WHAT IS EXPECTED: Tally the lines of the listing that contain the word "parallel", then give the total and nothing else.

EXTRACTED MATERIAL:

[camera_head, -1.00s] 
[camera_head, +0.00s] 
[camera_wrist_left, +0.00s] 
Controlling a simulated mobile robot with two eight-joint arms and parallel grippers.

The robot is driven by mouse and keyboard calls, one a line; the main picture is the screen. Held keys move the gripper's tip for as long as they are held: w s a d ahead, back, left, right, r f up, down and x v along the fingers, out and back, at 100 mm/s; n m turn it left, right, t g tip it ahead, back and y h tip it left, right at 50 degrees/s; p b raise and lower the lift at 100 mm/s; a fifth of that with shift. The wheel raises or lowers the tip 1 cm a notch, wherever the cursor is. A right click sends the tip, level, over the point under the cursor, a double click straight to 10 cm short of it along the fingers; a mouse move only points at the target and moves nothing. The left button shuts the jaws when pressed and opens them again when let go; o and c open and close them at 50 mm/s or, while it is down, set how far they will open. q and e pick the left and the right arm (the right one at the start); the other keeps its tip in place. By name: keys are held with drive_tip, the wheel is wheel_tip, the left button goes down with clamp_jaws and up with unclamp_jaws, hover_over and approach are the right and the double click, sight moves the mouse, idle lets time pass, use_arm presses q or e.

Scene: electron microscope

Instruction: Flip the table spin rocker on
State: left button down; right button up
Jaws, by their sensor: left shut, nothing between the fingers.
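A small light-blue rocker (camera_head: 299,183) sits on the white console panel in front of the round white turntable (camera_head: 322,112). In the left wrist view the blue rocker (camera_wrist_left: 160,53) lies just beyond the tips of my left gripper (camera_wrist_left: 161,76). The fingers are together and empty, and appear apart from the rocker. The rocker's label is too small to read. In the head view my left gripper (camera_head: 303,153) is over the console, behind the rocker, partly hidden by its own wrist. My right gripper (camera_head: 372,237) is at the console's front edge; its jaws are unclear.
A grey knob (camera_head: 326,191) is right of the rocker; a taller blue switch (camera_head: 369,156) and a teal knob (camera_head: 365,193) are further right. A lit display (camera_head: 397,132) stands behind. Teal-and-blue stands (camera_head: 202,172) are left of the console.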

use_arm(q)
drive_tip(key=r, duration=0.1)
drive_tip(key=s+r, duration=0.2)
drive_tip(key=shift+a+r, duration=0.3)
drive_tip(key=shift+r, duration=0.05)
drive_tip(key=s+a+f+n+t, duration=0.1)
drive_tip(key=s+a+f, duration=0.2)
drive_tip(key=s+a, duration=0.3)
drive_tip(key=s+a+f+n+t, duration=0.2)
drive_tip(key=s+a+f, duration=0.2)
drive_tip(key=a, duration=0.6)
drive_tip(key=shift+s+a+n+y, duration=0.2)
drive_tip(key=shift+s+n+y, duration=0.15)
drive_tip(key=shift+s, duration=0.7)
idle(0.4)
--
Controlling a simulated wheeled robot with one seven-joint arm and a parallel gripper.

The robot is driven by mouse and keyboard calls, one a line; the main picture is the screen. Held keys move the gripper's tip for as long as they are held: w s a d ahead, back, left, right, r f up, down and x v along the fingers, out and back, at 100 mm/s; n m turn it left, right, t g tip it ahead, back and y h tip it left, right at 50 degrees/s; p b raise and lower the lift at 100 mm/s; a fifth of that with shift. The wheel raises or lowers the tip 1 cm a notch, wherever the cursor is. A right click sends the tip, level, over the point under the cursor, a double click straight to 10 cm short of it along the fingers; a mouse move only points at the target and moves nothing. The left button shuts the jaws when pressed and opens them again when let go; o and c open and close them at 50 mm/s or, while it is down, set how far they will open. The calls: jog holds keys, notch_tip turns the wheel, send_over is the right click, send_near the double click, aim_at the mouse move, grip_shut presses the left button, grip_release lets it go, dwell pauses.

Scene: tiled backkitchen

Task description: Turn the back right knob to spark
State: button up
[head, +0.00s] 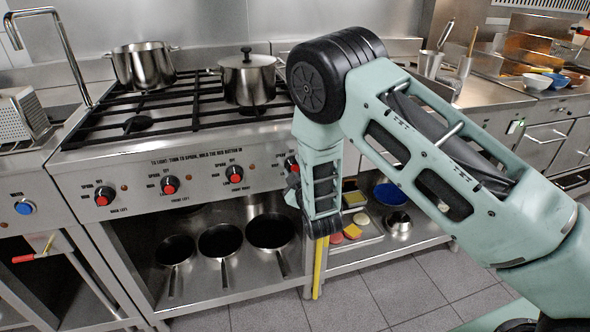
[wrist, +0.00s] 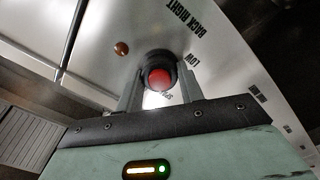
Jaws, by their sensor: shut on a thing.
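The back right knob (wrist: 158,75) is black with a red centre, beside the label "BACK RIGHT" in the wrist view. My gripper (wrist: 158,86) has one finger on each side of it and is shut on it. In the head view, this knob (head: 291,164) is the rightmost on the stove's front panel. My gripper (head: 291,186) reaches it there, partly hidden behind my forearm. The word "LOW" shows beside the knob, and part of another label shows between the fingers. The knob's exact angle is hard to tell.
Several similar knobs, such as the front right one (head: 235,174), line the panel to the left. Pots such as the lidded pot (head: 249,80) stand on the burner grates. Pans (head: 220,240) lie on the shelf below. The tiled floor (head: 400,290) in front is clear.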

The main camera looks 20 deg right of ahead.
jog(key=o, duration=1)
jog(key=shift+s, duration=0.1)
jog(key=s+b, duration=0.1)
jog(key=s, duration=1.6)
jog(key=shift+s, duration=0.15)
--
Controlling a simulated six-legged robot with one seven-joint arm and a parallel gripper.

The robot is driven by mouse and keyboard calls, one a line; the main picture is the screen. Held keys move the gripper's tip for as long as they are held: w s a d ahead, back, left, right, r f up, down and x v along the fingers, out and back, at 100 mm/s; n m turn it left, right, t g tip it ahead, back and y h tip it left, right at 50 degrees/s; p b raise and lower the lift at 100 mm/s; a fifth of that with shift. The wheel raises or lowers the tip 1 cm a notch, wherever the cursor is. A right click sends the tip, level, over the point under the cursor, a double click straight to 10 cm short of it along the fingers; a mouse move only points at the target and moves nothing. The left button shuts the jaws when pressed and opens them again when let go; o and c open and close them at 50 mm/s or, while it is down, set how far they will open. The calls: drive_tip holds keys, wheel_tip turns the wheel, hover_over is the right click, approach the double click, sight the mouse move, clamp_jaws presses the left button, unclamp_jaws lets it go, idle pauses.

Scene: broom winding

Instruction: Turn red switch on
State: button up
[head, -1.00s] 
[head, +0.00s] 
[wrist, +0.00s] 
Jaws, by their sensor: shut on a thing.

RESULT FOR THIS EXERCISE: 3